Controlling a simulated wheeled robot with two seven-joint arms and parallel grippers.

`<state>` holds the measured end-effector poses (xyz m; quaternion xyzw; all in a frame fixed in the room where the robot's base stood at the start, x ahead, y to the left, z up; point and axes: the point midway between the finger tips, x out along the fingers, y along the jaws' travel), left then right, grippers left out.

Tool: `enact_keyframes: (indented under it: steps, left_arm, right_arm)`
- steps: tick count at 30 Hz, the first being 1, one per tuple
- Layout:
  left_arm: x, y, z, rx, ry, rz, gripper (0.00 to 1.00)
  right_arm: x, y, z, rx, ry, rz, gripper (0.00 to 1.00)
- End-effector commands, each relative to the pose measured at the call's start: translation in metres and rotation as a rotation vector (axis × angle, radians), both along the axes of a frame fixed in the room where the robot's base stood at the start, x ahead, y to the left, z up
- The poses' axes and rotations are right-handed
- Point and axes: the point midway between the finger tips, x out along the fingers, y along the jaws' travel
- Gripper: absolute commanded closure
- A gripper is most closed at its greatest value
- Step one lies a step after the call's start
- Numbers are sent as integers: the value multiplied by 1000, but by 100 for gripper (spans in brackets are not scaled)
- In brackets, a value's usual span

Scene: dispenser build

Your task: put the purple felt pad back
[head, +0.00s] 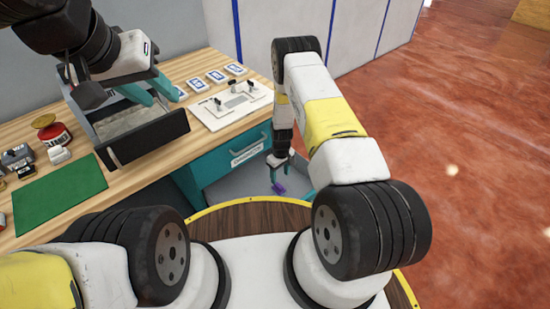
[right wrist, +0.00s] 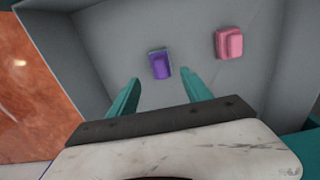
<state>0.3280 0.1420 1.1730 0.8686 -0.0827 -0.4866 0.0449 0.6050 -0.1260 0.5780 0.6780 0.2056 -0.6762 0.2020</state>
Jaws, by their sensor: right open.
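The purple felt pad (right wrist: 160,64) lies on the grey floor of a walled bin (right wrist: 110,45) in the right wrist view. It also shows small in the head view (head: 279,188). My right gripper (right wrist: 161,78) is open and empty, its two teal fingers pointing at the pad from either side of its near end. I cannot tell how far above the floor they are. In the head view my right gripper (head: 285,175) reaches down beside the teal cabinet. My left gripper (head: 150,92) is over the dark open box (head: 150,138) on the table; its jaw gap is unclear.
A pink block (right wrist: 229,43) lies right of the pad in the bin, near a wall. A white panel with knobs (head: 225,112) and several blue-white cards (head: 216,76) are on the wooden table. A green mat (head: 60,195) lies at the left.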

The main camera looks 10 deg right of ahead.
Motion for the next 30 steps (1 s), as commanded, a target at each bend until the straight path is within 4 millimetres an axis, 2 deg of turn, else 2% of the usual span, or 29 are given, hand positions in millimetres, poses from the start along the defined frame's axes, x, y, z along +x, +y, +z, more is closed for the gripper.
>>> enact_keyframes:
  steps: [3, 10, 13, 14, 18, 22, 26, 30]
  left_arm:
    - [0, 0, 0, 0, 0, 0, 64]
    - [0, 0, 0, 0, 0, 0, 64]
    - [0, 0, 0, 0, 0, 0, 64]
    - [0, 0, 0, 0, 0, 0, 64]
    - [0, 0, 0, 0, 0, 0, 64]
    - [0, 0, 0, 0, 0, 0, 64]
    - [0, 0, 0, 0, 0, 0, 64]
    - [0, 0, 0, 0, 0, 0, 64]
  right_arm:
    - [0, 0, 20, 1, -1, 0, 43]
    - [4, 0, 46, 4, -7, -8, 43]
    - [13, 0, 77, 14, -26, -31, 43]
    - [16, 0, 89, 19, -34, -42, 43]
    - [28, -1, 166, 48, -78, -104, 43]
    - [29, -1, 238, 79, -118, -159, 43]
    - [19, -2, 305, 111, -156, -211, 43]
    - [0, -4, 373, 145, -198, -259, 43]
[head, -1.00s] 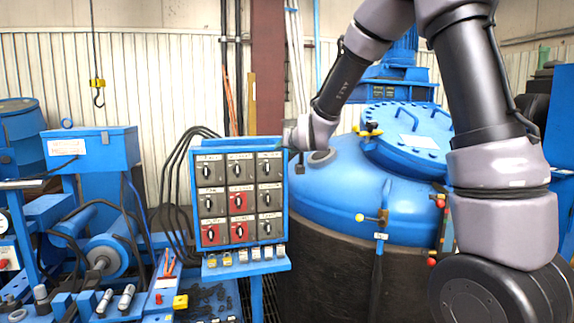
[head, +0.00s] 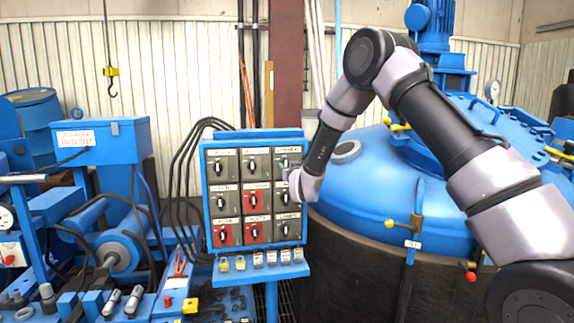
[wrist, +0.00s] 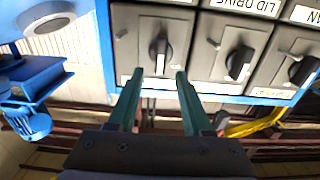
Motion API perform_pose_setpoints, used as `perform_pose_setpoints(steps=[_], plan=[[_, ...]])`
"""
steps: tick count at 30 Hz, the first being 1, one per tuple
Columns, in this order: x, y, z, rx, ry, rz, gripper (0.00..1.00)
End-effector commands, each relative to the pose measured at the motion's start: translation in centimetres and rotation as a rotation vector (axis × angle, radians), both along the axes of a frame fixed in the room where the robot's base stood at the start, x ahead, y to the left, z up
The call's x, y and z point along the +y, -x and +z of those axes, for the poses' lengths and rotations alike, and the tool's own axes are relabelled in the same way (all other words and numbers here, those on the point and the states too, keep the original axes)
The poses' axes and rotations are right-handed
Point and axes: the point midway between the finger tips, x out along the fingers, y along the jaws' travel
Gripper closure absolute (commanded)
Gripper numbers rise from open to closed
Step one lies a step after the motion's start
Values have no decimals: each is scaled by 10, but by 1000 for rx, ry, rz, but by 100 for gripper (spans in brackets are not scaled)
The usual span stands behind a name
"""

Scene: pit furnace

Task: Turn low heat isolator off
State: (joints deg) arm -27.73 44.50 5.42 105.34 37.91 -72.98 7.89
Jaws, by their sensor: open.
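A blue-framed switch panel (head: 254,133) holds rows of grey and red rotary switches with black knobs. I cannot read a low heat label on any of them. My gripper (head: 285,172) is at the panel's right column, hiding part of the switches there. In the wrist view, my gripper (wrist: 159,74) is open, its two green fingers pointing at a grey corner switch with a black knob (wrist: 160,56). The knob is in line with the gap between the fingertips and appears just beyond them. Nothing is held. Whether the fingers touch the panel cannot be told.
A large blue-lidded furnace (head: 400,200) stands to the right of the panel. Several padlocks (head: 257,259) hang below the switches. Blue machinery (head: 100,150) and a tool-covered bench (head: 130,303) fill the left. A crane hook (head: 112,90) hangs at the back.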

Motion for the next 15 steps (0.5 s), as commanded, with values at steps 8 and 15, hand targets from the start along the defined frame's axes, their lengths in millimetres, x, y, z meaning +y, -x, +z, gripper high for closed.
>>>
○ ○ ○ ○ ○
Exercise instructions: Starting at the line that contains "Gripper closure absolute (commanded)" and ending at the line that contains "State: (joints deg)", repeat each line exactly, both ends included, and nothing else.

Correct response:
Gripper closure absolute (commanded)
Gripper numbers rise from open to closed
Step one lies a step after the motion's start
Values have no decimals: each is scaled by 10, but by 1000 for rx, ry, rz, but by 100 for gripper (spans in brackets are not scaled)
The usual span stands behind a name
"""

Scene: pit furnace

Task: Turn low heat isolator off
State: (joints deg) arm -27.73 44.50 5.42 105.34 37.91 -72.98 7.89

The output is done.